But here it may be asked what we have adopted in the place of those institutions, those ideas and those customs of our forefathers which we have abandoned.

The spell of royalty is broken, but it has not been succeeded by the majesty of the laws. The people have learned to despise all authority, but they still fear it; and fear now extorts more than was formerly paid from reverence and love.

I perceive that we have destroyed those individual powers which were able, single-handed to cope with tyranny; but it is the government alone that has inherited all the privileges of which families, guilds, and individuals have been deprived; to the power of a small number of persons, which if it was sometimes oppressive was often conservative, has succeeded the weaknesses of the whole community.
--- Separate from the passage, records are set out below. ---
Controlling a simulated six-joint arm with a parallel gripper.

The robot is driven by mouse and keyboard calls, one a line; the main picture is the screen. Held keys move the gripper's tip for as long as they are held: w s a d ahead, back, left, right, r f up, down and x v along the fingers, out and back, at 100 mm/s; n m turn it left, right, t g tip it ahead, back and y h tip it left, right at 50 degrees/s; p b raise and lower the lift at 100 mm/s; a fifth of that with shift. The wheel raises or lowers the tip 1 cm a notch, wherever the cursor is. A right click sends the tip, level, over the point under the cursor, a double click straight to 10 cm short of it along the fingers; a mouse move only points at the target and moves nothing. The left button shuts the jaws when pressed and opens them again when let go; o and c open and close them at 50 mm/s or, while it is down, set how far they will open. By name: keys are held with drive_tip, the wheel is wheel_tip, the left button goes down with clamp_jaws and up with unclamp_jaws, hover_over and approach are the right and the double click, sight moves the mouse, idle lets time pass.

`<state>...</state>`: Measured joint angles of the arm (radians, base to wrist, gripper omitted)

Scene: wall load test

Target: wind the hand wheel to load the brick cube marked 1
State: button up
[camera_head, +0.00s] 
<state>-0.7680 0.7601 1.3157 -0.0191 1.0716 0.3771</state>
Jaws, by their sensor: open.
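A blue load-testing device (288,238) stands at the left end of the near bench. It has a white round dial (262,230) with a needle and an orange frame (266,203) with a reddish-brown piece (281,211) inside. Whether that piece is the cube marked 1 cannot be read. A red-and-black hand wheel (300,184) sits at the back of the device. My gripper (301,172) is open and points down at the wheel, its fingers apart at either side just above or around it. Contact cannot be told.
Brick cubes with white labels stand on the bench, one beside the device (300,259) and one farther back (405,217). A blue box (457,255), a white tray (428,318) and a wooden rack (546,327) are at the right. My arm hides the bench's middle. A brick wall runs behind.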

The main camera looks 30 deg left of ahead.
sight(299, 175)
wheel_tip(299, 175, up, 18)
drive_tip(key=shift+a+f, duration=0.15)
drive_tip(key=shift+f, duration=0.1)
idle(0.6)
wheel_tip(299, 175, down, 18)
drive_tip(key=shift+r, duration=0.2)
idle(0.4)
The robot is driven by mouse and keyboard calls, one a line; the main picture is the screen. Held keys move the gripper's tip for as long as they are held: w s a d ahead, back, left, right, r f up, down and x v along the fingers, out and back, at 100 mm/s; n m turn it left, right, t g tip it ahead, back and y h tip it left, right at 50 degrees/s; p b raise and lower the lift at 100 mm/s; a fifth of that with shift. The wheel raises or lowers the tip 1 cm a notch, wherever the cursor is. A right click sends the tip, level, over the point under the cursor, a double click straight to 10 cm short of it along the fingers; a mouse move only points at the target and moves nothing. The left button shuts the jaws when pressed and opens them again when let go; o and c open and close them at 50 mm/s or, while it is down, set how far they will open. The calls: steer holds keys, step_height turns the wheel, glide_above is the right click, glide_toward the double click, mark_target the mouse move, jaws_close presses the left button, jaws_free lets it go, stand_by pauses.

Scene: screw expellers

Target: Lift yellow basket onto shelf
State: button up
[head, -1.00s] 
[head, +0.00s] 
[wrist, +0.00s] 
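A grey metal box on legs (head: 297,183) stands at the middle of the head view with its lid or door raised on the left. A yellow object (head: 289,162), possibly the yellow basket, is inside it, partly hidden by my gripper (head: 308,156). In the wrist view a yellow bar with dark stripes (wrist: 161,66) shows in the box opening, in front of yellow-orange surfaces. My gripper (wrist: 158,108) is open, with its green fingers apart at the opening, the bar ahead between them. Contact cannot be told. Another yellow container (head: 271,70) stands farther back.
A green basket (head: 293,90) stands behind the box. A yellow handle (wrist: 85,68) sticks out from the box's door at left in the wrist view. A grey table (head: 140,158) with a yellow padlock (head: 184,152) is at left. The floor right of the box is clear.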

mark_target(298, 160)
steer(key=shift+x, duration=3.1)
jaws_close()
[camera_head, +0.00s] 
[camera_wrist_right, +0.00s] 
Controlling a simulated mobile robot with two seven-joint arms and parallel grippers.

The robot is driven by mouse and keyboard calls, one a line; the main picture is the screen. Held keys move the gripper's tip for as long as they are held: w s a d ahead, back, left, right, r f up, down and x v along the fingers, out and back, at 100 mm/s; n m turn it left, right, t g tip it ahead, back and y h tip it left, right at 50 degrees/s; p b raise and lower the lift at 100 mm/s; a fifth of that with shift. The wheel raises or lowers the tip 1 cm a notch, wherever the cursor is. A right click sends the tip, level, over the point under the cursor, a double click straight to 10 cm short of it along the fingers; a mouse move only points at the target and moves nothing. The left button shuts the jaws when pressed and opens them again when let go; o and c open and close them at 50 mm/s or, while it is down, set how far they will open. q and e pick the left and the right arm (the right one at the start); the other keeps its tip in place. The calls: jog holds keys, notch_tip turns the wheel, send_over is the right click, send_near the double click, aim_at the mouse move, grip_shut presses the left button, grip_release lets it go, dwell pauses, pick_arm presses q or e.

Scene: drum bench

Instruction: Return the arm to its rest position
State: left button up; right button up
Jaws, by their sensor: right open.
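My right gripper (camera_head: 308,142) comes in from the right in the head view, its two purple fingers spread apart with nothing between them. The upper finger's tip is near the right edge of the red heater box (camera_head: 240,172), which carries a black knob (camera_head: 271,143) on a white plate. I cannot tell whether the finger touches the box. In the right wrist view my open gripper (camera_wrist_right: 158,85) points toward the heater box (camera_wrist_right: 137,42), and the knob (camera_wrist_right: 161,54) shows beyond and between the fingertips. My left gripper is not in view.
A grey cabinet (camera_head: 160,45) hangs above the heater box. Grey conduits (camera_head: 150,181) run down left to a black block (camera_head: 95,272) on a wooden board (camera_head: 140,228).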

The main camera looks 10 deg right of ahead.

From Alexis de Tocqueville’s Democracy in America at 32

This from a man who wrote, just a page earlier:

I can conceive of a society in which all men would feel an equal love and respect for the laws of which they consider themselves the authors; in which the authority of the government would be respected as necessary, and not divine; and in which the loyalty of the subject to the chief magistrate would not be a passion, but a quiet and rational persuasion.
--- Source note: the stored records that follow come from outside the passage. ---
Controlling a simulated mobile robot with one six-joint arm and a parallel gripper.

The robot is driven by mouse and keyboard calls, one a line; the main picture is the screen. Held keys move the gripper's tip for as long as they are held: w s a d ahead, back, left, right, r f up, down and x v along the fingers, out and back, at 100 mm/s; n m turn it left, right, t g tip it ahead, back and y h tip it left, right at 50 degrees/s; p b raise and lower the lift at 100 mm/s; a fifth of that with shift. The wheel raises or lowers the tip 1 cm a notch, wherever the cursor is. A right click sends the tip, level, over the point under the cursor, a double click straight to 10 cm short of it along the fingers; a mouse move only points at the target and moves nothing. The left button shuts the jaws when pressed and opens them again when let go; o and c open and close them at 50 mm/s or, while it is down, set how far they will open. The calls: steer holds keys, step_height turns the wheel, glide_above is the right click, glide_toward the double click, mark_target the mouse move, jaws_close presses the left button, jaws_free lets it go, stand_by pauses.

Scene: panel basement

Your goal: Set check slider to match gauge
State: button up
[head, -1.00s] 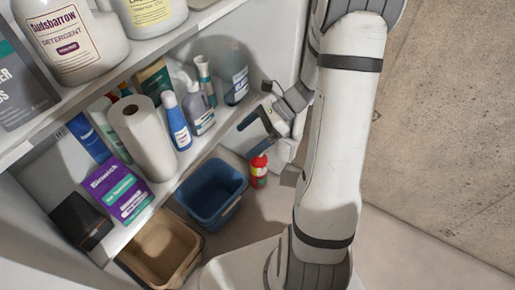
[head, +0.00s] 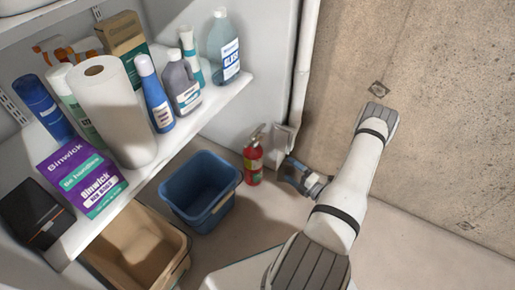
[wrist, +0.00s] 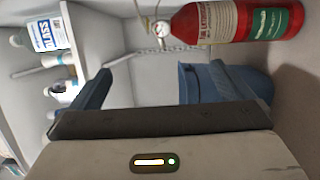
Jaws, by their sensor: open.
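A red fire extinguisher (head: 253,161) stands on the floor near the corner, beside the blue bin. In the wrist view the extinguisher (wrist: 238,20) lies across the top of the picture, with a small round white gauge (wrist: 161,29) at its neck. The gauge reading is too small to tell. I cannot make out a check slider in either view. My gripper (head: 290,175) is just right of the extinguisher, low by the wall, apart from it. In the wrist view my gripper (wrist: 162,72) is open, with nothing between its fingers.
A blue bin (head: 168,192) and a tan bin (head: 184,264) stand under a white shelf (head: 215,111) holding several cleaning bottles, a paper roll and boxes. A pale box or panel (head: 281,137) is on the wall behind my gripper. Concrete wall (head: 450,110) rises at right; floor at right is clear.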

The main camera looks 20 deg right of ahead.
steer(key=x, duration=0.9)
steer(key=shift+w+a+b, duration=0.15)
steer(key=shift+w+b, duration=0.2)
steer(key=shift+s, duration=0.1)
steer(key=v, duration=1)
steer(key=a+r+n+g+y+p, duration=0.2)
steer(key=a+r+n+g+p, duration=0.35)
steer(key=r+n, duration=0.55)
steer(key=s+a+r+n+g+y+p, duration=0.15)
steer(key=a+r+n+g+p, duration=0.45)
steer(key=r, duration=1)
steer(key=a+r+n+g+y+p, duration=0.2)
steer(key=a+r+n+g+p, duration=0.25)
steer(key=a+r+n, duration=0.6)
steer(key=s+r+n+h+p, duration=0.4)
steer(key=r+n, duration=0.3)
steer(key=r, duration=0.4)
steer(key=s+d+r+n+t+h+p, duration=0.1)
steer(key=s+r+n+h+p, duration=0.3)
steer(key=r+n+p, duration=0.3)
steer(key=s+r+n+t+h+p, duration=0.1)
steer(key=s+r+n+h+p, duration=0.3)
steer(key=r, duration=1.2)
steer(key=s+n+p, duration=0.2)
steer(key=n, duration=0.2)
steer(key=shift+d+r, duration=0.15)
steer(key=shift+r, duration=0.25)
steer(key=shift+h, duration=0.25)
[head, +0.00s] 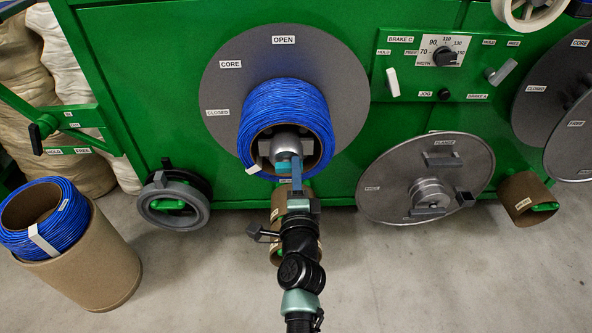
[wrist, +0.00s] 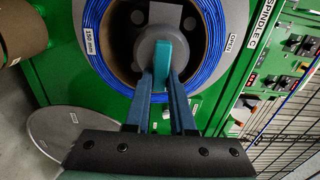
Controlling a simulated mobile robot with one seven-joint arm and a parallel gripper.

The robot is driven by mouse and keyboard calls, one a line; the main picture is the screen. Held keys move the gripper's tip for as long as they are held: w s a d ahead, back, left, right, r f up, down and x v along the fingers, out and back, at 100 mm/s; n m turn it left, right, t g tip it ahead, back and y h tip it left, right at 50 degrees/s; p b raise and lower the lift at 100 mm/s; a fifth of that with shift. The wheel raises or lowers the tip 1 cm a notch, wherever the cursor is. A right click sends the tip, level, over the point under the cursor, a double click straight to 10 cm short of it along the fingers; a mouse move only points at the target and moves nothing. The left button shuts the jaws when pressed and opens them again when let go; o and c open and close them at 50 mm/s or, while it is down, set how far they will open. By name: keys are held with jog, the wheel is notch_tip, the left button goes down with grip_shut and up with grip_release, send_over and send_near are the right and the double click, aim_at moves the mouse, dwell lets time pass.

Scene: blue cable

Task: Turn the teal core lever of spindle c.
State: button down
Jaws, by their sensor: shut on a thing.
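The teal core lever (wrist: 163,58) sticks out from the grey hub (wrist: 150,48) of the spindle, inside a coil of blue cable (head: 262,108) on a cardboard core. My gripper (wrist: 164,88) is shut on the lever, one blue finger on each side. In the head view my gripper (head: 297,178) covers much of the lever, of which a teal part (head: 283,167) shows. The grey disc (head: 222,85) behind the coil is marked OPEN at the top, CORE at the upper left and CLOSED at the left. A SPINDLE C label (wrist: 258,30) shows at the right of the wrist view.
A detached grey flange (head: 385,190) leans against the green machine at the right. A second blue coil (head: 70,228) sits on a cardboard drum (head: 95,270) at the left. A brake panel (head: 420,75) is at the upper right. The floor (head: 210,280) beside my arm is clear.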

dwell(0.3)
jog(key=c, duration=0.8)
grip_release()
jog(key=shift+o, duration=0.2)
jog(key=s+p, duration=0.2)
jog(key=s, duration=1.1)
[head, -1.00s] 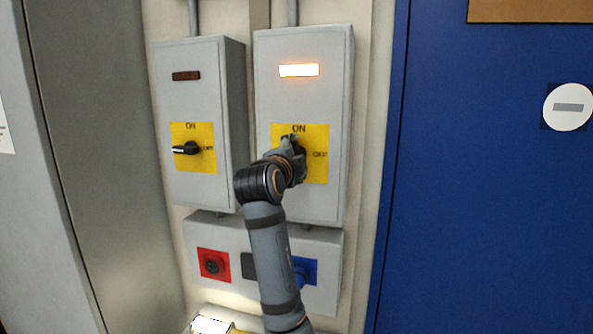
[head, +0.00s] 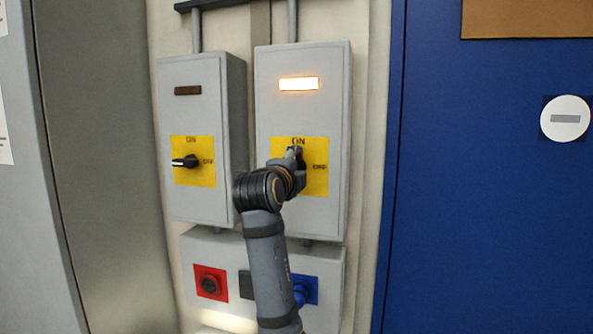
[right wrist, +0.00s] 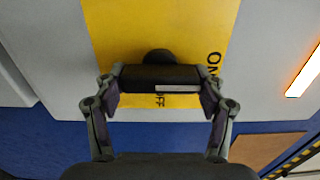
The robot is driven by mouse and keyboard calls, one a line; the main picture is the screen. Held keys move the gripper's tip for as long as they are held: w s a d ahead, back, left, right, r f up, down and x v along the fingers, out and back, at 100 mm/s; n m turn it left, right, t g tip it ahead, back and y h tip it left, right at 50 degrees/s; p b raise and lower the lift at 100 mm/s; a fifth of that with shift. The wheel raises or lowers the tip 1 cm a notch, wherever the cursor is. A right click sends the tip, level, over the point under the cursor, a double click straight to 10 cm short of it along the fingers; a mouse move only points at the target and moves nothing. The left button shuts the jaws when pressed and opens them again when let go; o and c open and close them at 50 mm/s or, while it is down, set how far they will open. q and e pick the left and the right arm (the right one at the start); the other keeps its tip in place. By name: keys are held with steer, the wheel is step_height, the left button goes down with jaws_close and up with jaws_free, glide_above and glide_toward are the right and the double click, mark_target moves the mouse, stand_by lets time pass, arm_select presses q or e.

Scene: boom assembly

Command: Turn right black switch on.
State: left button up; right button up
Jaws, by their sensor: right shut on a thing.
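The right black switch (right wrist: 145,77) sits on a yellow plate (head: 316,183) on the right grey box. In the right wrist view its handle lies between my fingers, with its white mark toward the ON label. In the head view my gripper mostly hides it. My right gripper (head: 297,155) is shut on this handle; its two fingers also show in the right wrist view (right wrist: 161,92). The lamp (head: 299,84) above this switch is lit. My left gripper is not in view.
The left box (head: 190,100) has its own black switch (head: 186,162) pointing toward OFF, under a dark lamp (head: 188,90). Below, a grey box holds a red socket (head: 210,282) and a blue one (head: 308,289). A blue door (head: 480,200) is at the right.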

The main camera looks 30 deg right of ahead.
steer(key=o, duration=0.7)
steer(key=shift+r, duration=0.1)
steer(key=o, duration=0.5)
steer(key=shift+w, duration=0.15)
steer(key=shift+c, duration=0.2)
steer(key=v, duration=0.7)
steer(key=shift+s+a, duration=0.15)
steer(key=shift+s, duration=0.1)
With every individual in possession of rights which he is sure to retain, a kind of manly confidence and reciprocal courtesy would arise between all classes, removed alike from pride and servility. The people, well acquainted with their own true interests, would understand that, in order to profit from the advantages of the state, it is necessary to satisfy its requirements.

(at 30)

So this hope, that giving Jefferson’s inalienable rights to the People was even then just a hope. The idea that judges might have authority apart from their noble title was only a dream.
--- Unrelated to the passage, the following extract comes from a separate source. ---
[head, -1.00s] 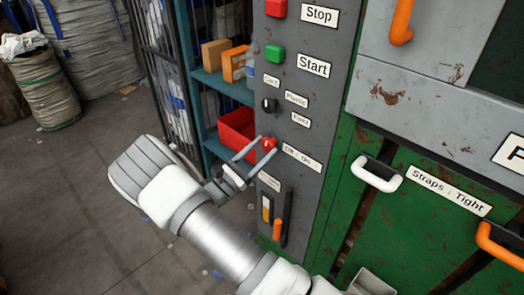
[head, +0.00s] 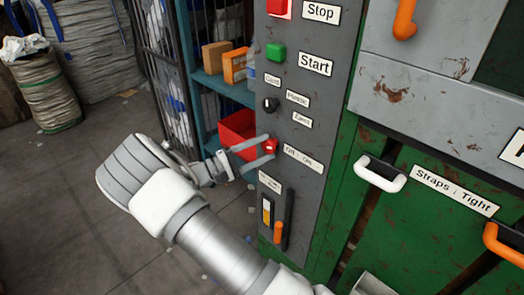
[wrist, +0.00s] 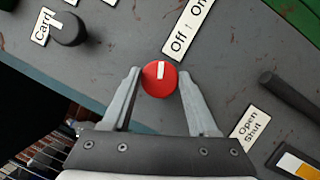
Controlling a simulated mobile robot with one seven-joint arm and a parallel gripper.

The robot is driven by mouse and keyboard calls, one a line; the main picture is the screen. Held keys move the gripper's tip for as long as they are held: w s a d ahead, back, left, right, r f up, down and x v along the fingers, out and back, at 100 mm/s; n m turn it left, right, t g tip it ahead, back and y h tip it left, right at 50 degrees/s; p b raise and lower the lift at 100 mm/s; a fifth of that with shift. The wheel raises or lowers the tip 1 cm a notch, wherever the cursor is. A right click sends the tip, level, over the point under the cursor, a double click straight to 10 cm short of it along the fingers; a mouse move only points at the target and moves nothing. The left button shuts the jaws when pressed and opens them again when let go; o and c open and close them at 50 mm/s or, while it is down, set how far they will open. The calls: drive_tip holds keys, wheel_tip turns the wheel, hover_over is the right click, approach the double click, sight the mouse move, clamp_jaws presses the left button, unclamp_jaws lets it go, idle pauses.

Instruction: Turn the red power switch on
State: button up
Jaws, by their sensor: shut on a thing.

Democracy, he says, is a place to which we must journey and yet our path there crosses a great chasm. Shall we ford it by bridge, or by a great leap of faith. Until that chasm is passed, the power of government does not stem from the necessity of “the laws of which they consider themselves the authors” but from fear of the laws and the force of government.

Say what you will of the French, but de Tocqueville was a remarkably perceptive man.

Of course, none of that analysis really applies to Australia where we have forded the chasm from the respecting the laws out of “the royal spell” to respecting them out of the “majesty of the laws”. Very few would argue that the common man obeys the law out of love for the Queen. So, becoming a Republic is quite a simple task now, don’t you think?